Le P. Chardon avait éprouvé le besoin, a-t-il dit, de désembarrasser les périodes. C’est là en effet, du seul point de vue littéraire, la vraie difficulté de cette traduction. La phrase de Catherine dans ce livre, toujours très claire dans les mots, est assez souvent très longue, alourdie d’incidentes qui s’accompagnent de leurs explications, où la pensée se joue et s’attarde pour revenir brusquement après tous ces détours à l’idée maîtresse du début. Dès que l’on veut dans une traduction française garder la forme française, ces périodes sont intraduisibles, en leur conservant la même construction que dans l’original et la même étendue compliquée qui rend la pensée difficile à suivre.

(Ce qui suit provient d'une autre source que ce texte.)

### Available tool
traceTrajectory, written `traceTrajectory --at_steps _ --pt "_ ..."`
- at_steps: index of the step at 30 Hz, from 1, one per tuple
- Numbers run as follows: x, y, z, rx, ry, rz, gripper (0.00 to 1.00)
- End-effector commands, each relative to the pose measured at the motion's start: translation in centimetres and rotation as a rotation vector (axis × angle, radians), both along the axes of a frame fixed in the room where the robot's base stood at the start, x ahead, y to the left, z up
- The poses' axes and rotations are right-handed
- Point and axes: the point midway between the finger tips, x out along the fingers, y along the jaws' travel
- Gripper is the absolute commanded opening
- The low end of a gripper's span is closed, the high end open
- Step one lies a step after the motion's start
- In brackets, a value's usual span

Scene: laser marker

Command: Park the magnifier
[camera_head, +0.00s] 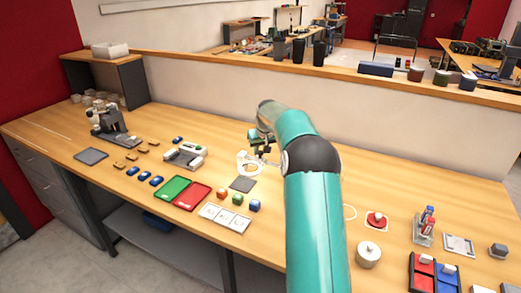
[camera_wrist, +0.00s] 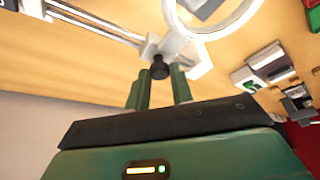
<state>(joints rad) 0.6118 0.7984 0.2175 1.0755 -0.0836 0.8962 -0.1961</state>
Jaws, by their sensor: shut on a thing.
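The magnifier's white ring (camera_head: 250,163) stands over the bench near its middle, and its ring also shows at the top of the wrist view (camera_wrist: 228,27). A silver rod arm (camera_wrist: 95,20) runs from the ring's white bracket toward the upper left in the wrist view. My gripper (camera_wrist: 159,82) is shut on the black knob (camera_wrist: 159,68) below that bracket. In the head view my gripper (camera_head: 262,150) is just behind the ring, partly hidden by my teal arm. The magnifier's base is hidden in the head view.
A dark square pad (camera_head: 242,184) lies just in front of the ring. A grey-white device (camera_head: 185,156) stands left. A pale partition (camera_head: 200,95) closes the back.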

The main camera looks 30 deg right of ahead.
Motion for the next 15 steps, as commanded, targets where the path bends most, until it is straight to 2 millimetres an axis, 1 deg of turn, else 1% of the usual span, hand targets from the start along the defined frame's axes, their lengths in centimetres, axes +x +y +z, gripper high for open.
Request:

Le P. Chardon a cru éviter l’écueil en dégageant des encombrements de la phrase l’idée de Catherine, et en l’exprimant ensuite à sa manière, comme s’il l’avait conçue lui-même pour la première fois. Mais il n’a pas évité cet autre qui est de négliger nombre de détails et de trop y ajouter du sien.

Cartier a voulu serrer le texte de plus près et se plier davantage au parler de la sainte. Il s’en est tenu à faire des coupures dans ces périodes. Mais ces coupures n’ont pas toujours été dirigées par une intelligence assez pénétrante de la doctrine, par une compréhension suffisante de l’idée qui domine tout le développement.